Tunable Chirality-dependent Nonlinear Electrical Responses in 2D Tellurium

TL;DR

This paper investigates how the chirality of 2D tellurium influences its nonlinear electrical responses, revealing opposite effects in enantiomers and proposing potential for chirality-based electronic devices.

Contribution

It demonstrates gate-tunable nonlinear electrical responses in 2D tellurium and links these effects to its chiral crystal structure, a novel insight for electronic device design.

Findings

Opposite signs of nonlinear responses in left- and right-handed tellurium

Observation of nonreciprocal electrical transport and nonlinear Hall effect

Chirality affects spin polarization and electrical responses

Abstract

Tellurium (Te) is an elemental semiconductor with a simple chiral crystal structure.

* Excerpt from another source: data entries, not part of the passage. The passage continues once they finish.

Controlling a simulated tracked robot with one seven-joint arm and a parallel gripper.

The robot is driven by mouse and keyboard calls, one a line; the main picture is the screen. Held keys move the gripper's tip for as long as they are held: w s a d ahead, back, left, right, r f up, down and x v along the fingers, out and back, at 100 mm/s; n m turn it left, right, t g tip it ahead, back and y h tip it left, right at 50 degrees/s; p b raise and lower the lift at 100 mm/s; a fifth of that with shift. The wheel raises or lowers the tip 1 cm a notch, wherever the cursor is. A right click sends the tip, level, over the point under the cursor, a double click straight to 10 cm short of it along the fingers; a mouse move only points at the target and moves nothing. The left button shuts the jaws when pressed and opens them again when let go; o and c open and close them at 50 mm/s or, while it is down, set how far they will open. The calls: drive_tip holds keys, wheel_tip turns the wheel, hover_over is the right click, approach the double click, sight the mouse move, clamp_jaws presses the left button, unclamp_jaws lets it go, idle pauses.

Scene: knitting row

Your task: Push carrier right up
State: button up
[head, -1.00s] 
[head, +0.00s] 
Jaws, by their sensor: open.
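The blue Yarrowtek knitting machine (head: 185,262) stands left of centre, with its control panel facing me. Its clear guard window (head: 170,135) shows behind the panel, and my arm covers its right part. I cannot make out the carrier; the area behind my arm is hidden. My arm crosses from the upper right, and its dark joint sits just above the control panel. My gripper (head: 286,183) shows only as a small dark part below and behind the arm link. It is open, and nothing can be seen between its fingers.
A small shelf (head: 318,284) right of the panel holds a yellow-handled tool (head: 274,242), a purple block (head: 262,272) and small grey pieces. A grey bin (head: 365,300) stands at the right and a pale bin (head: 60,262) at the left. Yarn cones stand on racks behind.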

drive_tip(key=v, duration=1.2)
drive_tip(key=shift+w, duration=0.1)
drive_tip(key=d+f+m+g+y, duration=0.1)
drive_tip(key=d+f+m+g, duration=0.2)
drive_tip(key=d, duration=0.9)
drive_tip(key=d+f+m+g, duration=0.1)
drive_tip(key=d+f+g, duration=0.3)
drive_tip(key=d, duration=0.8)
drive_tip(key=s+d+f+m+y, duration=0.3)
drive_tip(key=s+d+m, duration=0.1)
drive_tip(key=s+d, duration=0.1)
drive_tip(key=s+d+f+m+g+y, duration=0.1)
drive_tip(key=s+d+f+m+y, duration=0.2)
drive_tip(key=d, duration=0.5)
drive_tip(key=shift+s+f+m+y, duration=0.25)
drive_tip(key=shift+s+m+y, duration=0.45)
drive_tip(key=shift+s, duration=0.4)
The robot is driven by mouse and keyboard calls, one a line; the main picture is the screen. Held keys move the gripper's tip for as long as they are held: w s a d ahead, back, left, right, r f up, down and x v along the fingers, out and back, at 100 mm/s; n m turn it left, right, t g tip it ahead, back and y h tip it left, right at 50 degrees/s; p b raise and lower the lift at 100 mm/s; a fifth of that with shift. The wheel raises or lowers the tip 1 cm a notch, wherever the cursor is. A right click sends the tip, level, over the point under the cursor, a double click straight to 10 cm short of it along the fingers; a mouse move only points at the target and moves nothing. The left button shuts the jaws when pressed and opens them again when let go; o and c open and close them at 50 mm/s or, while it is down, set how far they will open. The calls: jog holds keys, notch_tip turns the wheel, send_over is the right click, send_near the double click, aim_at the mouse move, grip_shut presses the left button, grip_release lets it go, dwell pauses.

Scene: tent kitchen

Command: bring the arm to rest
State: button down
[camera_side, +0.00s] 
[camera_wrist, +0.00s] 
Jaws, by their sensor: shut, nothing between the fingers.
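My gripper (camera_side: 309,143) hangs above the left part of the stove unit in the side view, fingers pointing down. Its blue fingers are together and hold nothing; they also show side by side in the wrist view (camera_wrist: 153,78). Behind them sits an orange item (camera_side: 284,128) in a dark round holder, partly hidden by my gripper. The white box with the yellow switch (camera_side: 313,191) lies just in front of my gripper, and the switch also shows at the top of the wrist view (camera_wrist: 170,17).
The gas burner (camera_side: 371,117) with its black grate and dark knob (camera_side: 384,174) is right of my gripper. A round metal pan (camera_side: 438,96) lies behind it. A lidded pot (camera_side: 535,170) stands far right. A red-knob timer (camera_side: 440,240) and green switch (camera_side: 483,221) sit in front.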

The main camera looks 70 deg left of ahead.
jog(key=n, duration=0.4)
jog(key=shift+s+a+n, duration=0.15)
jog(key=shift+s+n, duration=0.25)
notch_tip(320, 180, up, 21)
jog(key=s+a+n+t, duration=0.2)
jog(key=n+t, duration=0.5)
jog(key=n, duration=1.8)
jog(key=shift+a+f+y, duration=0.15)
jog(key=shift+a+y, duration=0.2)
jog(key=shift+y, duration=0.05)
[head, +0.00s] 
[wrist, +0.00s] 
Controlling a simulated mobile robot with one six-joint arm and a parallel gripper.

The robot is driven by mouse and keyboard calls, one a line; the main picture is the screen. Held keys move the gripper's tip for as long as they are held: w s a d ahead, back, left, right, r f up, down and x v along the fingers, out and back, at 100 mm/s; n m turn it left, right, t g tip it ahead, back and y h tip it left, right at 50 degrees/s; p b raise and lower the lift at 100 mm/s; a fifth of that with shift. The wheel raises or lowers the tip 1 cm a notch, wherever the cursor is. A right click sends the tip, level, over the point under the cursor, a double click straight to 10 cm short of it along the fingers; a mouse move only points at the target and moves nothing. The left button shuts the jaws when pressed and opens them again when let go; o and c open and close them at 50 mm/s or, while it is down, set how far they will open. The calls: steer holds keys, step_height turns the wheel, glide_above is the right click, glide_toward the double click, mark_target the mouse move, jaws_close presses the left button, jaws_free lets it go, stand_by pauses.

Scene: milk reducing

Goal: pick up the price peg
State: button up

Te in a two-dimensional (2D) form synthesized by solution-based method shows excellent electrical, optical, and thermal properties. In this work, the chirality of hydrothermally grown 2D Te is identified and analyzed by hot sulfuric acid etching and high-angle tilted high-resolution scanning transmission electron microscopy. The gate-tunable nonlinear electrical responses, including the nonreciprocal electrical transport in the longitudinal direction and the nonlinear planar Hall effect in the transverse direction, are observed in 2D Te under a magnetic field. Moreover, the nonlinear electrical responses have opposite signs in left- and right-handed 2D Te due to the opposite spin polarizations ensured by the chiral symmetry. The fundamental relationship between the spin-orbit coupling and the crystal symmetry in two enantiomers provides a viable platform for realizing chirality-based electronic devices by introducing the chirality degree of freedom into electron transport.